Norwich’s current upward trajectory began in the third tier: as things stand there is a chance that Ipswich could be on the same launch pad next August. [It’s that shark again. The shark called Hubris. It’s just hubris really. The shark is only confusing matters. Forget the shark]. More likely is that Town will revive sufficiently to ensure another mid-table finish and yet another rebuilding exercise in the summer. All the rhetoric from Jewell, Evans and the chief executive Simon Clegg talks about planning for the long-term, but are wholesale personnel changes on an annual basis the best way to go about that?
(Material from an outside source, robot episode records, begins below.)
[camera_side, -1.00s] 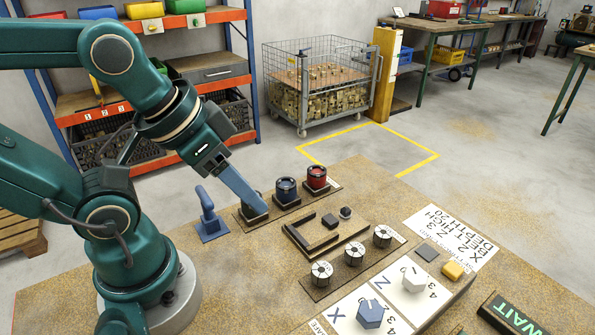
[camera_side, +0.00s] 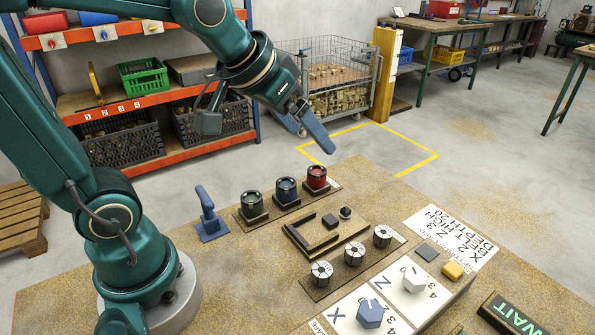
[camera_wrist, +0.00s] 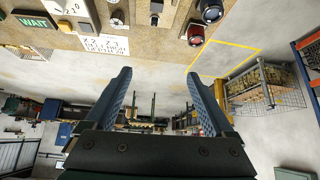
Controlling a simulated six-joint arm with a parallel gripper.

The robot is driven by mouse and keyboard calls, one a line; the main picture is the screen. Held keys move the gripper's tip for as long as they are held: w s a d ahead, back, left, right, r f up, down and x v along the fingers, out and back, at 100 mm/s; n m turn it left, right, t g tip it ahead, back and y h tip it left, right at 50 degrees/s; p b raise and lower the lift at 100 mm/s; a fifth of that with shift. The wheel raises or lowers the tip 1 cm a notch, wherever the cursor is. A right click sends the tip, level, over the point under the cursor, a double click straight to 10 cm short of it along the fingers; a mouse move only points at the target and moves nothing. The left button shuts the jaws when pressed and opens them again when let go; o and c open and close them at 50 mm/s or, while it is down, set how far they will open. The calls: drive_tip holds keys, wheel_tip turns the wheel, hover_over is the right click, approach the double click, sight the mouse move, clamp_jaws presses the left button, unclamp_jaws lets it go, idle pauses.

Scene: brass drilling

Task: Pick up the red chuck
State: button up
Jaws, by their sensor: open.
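The red chuck (camera_side: 317,177) stands upright at the right end of a row of three chucks at the table's back edge. In the wrist view the red chuck (camera_wrist: 195,34) is near the top, right of centre, beyond my fingertips. My gripper (camera_side: 325,146) is open and empty. It hangs above and a little beyond the red chuck, apart from it, with its fingers slanting down to the right. In the wrist view my gripper (camera_wrist: 158,72) shows two blue fingers spread wide with nothing between them.
The blue chuck (camera_side: 286,190) stands close to the left of the red one, and the green chuck (camera_side: 252,205) is beyond that. A blue handled tool (camera_side: 209,222) stands further left. A dark open frame (camera_side: 315,235) lies in front. The air around my gripper is clear.

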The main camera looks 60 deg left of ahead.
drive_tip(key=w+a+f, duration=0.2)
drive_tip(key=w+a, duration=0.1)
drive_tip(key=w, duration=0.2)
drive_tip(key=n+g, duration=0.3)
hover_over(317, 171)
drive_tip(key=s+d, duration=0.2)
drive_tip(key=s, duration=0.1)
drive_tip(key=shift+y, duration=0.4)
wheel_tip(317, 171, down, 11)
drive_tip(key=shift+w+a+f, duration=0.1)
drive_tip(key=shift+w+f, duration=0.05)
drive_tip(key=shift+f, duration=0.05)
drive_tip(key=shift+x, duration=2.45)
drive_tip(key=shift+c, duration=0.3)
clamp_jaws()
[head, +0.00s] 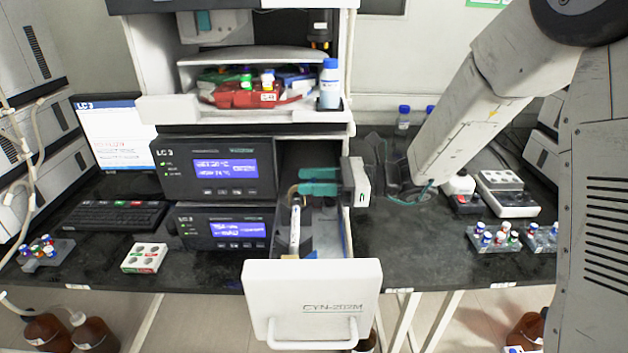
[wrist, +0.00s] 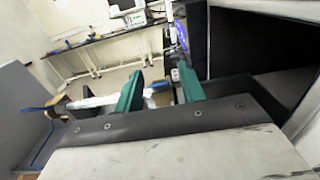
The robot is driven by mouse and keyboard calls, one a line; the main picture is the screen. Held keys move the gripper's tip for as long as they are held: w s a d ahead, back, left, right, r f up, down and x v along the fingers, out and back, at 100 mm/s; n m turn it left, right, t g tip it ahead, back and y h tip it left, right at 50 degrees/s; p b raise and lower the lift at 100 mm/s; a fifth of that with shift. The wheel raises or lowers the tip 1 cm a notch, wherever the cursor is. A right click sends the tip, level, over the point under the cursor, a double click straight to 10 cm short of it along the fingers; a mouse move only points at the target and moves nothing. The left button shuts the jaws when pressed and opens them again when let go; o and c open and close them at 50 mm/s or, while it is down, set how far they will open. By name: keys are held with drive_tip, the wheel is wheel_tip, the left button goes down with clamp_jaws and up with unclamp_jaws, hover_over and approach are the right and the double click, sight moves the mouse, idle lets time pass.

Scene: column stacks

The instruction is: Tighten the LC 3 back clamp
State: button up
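The LC 3 stack (head: 215,168) has its lower drawer pulled out, with a white front (head: 312,290). A white column (head: 295,228) lies in the drawer, running front to back. It also shows in the wrist view (wrist: 95,101). A tan-brown piece, apparently the back clamp (wrist: 162,98), shows between my fingertips in the wrist view, partly hidden by a finger. My gripper (head: 318,181) reaches in from the right over the back of the drawer, its teal fingers apart. In the wrist view its fingers (wrist: 160,90) are also apart. I cannot tell whether they touch the clamp.
A shelf above holds a red tray (head: 255,97) and a white bottle (head: 329,84). The dark stack opening is close beside my gripper in the wrist view (wrist: 250,45). Vial racks (head: 495,237) stand at right on the bench (head: 415,240), which is clear in the middle.

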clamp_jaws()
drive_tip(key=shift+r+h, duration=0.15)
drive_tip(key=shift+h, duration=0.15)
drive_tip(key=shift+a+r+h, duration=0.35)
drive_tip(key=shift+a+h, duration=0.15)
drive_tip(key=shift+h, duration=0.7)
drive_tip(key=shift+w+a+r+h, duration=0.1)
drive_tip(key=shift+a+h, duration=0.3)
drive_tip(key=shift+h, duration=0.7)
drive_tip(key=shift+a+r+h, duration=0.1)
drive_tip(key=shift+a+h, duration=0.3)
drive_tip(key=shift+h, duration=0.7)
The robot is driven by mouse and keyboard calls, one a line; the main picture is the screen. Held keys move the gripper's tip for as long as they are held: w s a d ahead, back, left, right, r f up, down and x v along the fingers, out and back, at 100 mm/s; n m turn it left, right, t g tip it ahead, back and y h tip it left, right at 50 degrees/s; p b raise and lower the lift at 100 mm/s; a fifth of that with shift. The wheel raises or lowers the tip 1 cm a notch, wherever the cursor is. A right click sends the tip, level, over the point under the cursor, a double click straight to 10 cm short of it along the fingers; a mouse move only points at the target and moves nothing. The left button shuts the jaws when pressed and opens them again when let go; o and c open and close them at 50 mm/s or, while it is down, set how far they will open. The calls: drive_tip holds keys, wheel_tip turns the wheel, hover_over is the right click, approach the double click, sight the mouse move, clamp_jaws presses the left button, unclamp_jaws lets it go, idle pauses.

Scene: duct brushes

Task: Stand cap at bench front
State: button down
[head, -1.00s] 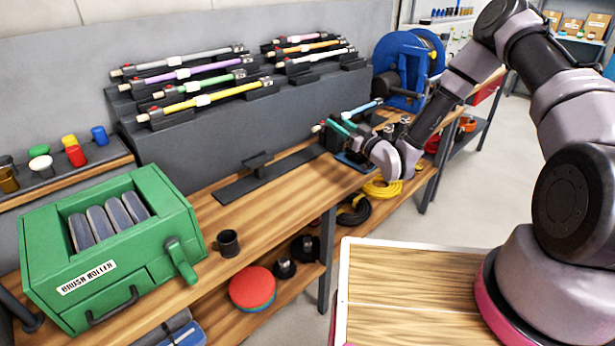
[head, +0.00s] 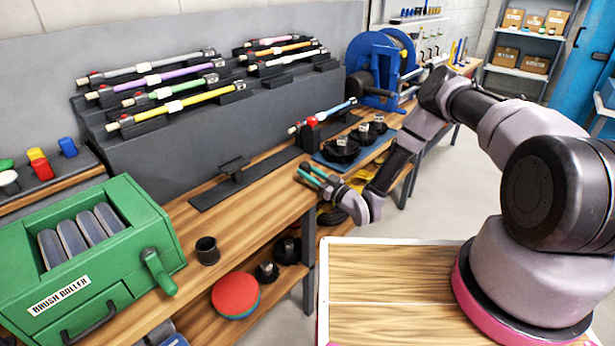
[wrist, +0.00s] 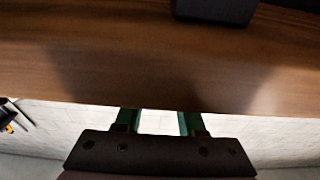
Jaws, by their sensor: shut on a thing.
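My gripper (head: 308,172) has teal fingers and hangs over the front edge of the wooden bench (head: 262,212). It is shut on the cap, which is too small or hidden to make out between the fingers. The fingers (wrist: 158,120) stand a little apart in the wrist view, with pale floor between and beyond them the bench edge (wrist: 140,85). Behind my gripper, a light blue rod (head: 335,112) lies in a dark holder with a red knob (head: 312,121). A dark block (wrist: 215,10) stands on the bench at the top of the wrist view.
A green brush roller box (head: 85,250) and a black cup (head: 206,250) stand at the bench's left. Black round parts (head: 340,150) sit on a blue mat right of the holder. Coloured rods lie on the back rack (head: 170,115). Bare wood lies between cup and gripper.

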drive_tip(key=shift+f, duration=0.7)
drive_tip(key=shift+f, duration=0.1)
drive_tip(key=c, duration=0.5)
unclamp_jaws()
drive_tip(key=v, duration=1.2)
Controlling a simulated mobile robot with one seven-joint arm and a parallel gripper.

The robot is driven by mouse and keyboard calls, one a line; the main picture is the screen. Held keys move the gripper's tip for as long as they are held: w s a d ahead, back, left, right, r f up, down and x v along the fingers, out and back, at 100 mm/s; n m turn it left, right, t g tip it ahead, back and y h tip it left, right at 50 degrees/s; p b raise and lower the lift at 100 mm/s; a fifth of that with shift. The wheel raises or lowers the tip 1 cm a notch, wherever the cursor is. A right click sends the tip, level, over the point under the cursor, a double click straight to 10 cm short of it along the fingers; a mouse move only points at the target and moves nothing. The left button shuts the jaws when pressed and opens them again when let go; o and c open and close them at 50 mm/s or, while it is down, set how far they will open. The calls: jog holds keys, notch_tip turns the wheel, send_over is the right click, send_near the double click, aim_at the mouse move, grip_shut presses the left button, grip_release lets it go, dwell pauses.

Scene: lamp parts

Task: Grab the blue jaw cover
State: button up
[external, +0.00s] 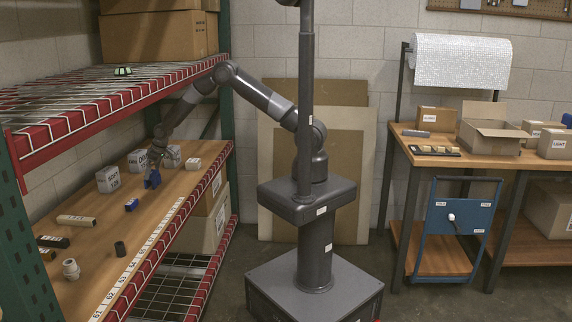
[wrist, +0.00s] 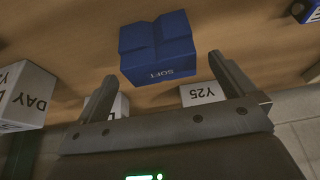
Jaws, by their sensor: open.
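The blue jaw cover (wrist: 157,48), a notched block marked SOFT, lies on the wooden shelf board in the wrist view. In the external view a blue piece (external: 152,181) that appears to be it sits just below my gripper (external: 156,166). In the wrist view my gripper (wrist: 166,88) is open, its two dark fingers spread and empty. The jaw cover shows beyond the fingertips, roughly centred between them and apart from them. A second blue piece (external: 131,205) lies closer to the shelf's front; a blue piece also shows at the wrist view's top right corner (wrist: 307,11).
A cream cylinder (external: 76,220) and dark parts lie farther left. The upper rack (external: 110,85) overhangs the shelf. Bare board lies around the blue pieces.

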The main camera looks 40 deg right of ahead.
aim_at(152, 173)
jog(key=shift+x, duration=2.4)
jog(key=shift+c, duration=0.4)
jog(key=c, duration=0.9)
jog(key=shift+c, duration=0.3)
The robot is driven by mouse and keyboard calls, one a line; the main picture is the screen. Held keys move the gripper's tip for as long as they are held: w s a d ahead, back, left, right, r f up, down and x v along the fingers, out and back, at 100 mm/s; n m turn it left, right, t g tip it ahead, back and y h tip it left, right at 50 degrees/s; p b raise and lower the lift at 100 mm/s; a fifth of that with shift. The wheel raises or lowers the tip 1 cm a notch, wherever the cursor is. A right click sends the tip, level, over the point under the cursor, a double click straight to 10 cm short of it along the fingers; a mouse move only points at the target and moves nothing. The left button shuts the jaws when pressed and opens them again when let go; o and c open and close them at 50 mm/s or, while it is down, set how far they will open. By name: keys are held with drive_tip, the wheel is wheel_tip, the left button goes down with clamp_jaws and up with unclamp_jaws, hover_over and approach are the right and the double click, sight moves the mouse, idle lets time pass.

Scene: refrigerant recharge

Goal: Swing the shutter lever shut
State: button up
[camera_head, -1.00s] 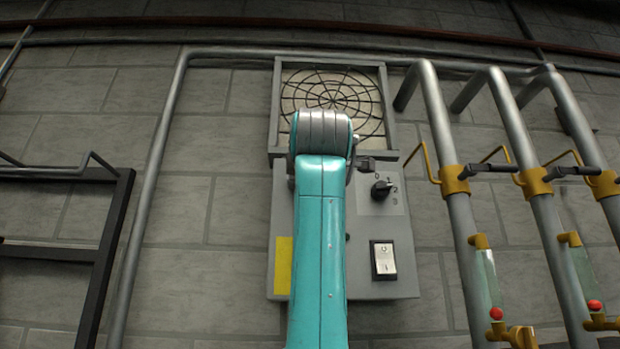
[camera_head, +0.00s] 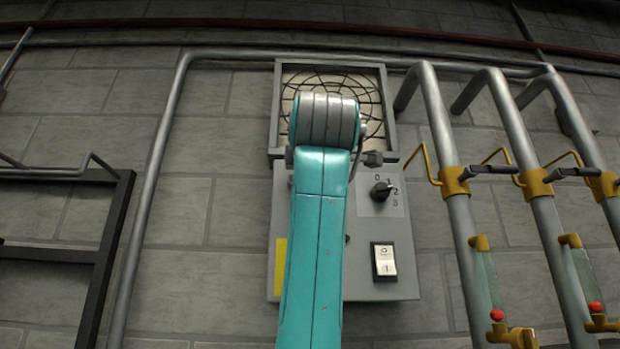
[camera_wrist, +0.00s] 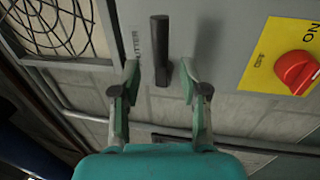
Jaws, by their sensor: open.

Success in the Football League is not like trying to pass the proverbial camel [it’s camels now! It was sharks a minute ago: this is a metaphorical zoologist’s nightmare] through the eye of a needle. It’s possible to have both cash and character: for a well-funded club to build a spirit which strives for something more than the sum of the Bentleys in the car park. QPR arguably proved that last season: Wigan Athletic have done it in the past (you may recall who their manager was when they won promotion to the Premier League).
One of the factors that Shane Supple cited in his decision to quit football in 2009 was that “I got into the first team and I saw that some of the lads didn’t really care whether we won or lost”. If there’s even a hint of that apathy remaining then the vultures [I give up — David Attenborough] look set to circle Portman Road for some while yet.